* start Dataset extract *
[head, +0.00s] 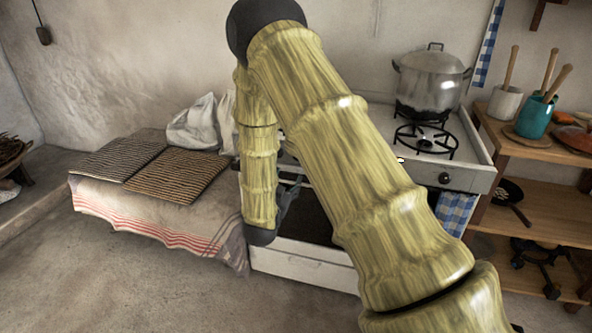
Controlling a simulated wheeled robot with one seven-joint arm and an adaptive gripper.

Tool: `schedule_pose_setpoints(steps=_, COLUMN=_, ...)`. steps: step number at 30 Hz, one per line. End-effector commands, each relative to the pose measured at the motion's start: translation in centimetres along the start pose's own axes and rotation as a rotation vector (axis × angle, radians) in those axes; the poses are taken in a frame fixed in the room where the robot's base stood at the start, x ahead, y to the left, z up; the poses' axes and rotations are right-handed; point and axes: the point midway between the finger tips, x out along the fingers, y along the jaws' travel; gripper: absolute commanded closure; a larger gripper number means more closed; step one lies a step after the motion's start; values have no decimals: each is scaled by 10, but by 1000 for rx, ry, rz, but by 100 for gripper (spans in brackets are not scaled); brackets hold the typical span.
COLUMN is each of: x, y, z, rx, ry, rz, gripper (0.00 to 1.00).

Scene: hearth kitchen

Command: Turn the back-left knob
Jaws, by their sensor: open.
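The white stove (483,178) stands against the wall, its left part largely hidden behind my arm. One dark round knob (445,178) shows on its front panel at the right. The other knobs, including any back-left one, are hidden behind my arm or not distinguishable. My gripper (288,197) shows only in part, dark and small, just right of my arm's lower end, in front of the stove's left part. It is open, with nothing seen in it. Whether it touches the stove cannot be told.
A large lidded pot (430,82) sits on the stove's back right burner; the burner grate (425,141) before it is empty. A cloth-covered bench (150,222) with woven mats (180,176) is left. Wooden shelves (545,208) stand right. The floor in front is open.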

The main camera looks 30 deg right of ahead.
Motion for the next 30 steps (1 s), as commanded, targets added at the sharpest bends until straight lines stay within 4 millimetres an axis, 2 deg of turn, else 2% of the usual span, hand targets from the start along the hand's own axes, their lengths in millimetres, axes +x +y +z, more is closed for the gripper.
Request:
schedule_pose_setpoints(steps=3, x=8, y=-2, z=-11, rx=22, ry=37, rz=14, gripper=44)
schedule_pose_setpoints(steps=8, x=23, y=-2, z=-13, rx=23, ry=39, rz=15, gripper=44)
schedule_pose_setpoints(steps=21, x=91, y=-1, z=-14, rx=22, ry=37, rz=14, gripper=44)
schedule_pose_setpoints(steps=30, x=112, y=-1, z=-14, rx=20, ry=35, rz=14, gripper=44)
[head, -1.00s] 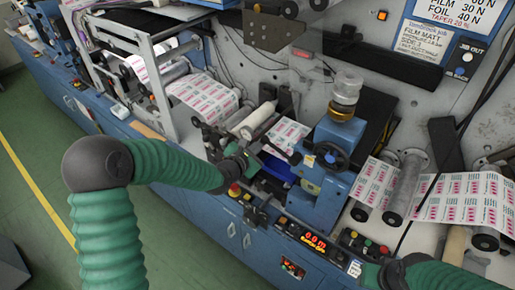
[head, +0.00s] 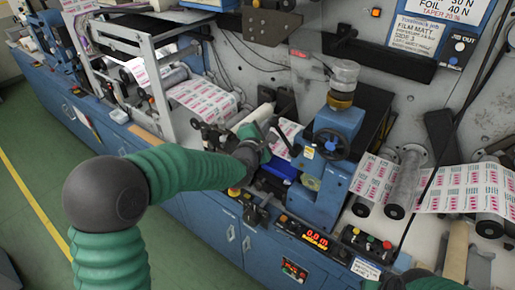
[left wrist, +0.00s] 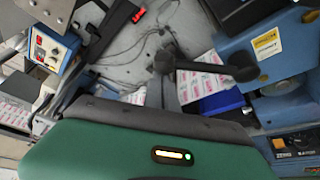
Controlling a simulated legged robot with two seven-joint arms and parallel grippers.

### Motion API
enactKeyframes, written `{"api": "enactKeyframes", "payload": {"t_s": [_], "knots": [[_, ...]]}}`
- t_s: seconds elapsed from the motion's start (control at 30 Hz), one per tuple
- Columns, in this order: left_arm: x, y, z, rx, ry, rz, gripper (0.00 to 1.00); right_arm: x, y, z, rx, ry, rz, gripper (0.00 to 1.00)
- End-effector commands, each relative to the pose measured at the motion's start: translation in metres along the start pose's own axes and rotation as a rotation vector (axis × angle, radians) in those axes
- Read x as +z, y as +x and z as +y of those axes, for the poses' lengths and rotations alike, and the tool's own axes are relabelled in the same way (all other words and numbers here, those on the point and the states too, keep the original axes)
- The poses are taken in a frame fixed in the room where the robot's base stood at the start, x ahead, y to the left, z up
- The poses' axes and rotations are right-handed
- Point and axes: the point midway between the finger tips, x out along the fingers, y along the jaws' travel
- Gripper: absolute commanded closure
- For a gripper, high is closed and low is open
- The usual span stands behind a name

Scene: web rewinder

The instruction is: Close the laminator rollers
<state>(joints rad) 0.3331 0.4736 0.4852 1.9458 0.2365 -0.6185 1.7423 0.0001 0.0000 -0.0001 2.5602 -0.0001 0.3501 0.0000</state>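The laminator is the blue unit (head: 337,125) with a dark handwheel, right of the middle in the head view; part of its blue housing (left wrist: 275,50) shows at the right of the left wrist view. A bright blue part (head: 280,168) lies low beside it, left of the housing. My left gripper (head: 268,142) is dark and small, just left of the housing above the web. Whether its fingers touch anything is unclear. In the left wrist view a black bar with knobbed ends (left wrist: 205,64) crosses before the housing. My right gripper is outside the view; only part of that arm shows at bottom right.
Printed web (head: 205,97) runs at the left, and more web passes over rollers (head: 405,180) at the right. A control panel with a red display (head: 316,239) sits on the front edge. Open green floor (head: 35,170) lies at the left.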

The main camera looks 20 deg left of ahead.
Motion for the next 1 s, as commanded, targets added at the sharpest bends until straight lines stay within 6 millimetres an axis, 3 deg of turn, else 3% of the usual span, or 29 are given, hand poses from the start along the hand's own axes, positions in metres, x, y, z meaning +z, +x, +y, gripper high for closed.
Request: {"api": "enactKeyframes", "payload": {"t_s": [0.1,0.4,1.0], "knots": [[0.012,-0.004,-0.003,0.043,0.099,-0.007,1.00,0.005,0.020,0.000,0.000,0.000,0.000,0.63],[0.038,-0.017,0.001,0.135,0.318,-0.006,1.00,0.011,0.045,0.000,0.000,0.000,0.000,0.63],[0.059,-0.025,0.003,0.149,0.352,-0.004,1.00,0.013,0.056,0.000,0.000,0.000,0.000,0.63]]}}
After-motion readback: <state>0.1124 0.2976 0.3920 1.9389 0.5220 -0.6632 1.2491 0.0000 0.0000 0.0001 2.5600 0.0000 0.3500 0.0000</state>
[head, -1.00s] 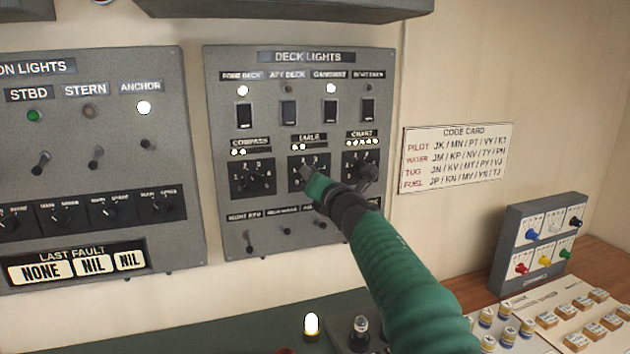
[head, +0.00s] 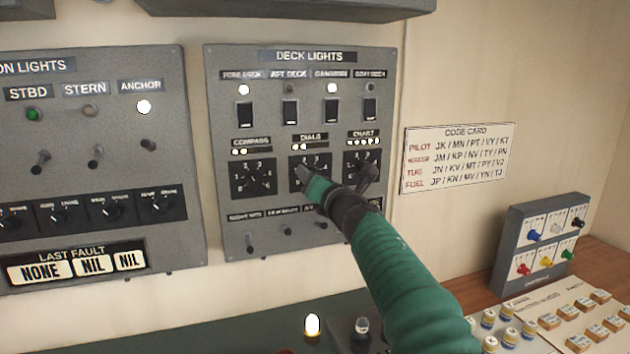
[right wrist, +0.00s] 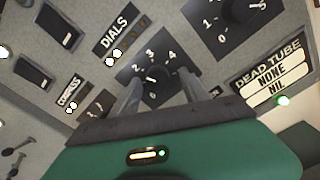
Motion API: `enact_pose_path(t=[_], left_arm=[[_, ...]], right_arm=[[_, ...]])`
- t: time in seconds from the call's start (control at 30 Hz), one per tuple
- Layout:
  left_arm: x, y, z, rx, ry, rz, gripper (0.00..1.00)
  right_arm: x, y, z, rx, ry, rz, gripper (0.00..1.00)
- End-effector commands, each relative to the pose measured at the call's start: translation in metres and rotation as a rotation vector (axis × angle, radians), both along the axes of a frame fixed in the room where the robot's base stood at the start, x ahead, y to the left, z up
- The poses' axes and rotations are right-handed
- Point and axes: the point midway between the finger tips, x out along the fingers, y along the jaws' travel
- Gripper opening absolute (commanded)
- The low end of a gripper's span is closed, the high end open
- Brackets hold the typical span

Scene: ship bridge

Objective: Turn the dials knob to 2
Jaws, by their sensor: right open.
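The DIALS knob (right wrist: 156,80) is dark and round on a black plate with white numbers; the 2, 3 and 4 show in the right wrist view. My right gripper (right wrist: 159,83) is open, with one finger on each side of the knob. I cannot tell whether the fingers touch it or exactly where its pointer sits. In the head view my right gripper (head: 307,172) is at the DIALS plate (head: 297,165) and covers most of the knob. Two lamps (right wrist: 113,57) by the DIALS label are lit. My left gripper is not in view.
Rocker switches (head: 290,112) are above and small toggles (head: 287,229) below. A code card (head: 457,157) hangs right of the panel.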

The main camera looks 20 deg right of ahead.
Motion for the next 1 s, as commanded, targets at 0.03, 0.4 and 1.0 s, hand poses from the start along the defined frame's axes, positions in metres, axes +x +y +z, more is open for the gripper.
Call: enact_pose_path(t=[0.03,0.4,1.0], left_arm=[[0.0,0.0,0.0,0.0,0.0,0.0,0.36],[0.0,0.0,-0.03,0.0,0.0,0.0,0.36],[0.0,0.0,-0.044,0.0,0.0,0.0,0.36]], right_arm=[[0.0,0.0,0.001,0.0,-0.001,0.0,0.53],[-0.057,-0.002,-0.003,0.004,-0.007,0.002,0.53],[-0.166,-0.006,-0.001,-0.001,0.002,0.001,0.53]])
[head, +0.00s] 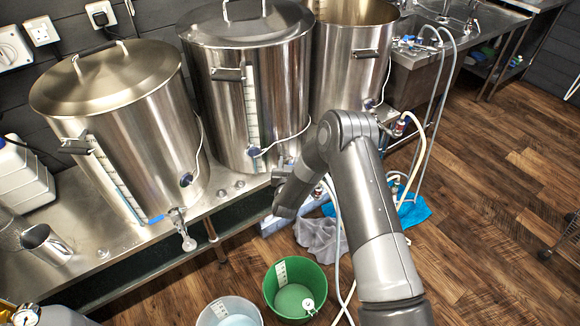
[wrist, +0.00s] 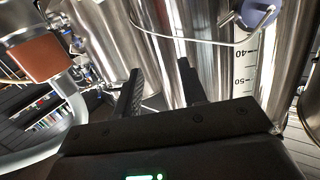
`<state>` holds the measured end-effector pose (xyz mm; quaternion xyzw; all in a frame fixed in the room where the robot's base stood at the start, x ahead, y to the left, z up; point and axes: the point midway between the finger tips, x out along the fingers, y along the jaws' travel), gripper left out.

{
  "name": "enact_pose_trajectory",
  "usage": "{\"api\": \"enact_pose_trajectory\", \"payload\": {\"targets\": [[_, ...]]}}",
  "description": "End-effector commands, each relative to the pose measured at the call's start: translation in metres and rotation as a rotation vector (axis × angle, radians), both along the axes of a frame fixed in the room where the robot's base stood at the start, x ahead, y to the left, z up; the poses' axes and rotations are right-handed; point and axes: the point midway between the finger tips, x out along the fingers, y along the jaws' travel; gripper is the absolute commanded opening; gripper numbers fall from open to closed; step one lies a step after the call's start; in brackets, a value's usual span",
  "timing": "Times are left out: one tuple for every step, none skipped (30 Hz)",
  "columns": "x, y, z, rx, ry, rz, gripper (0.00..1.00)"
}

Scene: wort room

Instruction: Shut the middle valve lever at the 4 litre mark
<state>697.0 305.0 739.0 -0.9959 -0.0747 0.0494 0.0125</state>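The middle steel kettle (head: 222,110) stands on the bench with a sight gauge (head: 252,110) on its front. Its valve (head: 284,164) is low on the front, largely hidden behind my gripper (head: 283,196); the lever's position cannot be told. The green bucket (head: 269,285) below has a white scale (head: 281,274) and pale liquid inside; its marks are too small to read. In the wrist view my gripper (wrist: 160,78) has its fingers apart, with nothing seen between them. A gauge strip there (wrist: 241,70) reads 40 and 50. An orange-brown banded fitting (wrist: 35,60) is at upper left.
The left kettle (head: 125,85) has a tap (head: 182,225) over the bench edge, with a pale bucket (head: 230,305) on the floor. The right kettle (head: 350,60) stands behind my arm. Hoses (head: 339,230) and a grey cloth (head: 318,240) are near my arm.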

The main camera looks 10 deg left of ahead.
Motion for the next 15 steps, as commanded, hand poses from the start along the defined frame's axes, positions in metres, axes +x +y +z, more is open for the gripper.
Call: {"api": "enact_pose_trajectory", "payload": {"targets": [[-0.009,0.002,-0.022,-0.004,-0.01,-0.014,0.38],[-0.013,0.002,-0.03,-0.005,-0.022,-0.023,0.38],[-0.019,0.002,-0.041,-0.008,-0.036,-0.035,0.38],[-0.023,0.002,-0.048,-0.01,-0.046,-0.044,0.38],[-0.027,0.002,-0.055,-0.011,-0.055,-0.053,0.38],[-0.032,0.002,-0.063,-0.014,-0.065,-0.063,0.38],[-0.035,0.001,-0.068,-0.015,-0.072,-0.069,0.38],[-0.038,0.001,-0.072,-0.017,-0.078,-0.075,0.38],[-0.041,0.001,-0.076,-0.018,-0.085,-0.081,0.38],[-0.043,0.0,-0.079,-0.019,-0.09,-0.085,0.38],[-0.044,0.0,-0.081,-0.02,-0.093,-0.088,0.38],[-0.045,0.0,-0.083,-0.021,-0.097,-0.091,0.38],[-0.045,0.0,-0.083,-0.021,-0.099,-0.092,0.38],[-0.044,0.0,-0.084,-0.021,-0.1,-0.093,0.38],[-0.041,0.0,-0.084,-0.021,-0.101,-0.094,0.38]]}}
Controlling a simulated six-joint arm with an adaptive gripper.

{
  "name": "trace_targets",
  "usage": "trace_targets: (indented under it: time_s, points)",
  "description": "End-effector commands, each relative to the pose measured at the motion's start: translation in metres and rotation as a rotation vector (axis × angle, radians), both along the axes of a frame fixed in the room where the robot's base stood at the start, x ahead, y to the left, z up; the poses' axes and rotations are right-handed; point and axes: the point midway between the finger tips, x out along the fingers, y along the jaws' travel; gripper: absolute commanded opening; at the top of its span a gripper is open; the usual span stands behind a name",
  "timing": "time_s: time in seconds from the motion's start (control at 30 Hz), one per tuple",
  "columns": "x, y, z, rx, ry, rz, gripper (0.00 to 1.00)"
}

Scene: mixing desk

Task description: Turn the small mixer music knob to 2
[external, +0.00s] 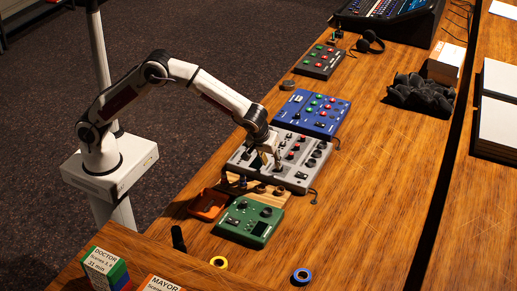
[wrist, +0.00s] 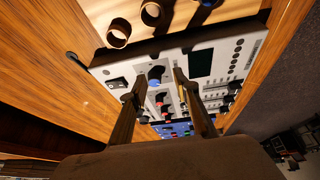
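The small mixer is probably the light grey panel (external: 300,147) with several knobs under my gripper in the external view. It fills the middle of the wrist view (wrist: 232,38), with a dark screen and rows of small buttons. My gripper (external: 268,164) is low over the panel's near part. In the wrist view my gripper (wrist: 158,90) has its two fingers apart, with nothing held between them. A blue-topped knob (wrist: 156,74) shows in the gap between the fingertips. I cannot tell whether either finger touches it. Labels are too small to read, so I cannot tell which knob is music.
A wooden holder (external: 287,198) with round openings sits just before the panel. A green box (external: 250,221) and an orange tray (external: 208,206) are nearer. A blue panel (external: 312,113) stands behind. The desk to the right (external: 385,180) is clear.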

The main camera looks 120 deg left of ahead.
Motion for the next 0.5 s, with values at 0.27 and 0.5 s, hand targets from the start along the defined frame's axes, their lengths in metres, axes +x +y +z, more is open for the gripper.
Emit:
* end Dataset extract *
--- What is asked ---
Return nothing but the lines running from the line with "right_arm: x, y, z, rx, ry, rz, gripper (0.00..1.00)" through the line with "Objective: Turn the dials knob to 2", exactly as they appear.

--- Exercise output ---
  right_arm: x, y, z, rx, ry, rz, gripper (0.00..1.00)
- End-effector commands, each relative to the pose measured at the call's start: translation in metres and rotation as a rotation vector (axis × angle, radians), both along the axes of a frame fixed in the room where the robot's base stood at the start, x ahead, y to the left, z up
- The poses' axes and rotations are right-handed
- Point and axes: the point midway between the finger tips, x out along the fingers, y along the jaws' travel
- Gripper opening absolute (commanded)
- The low end of a gripper's span is closed, the high end open
- Brackets hold the typical span

Scene: ship bridge

Objective: Turn the dials knob to 2

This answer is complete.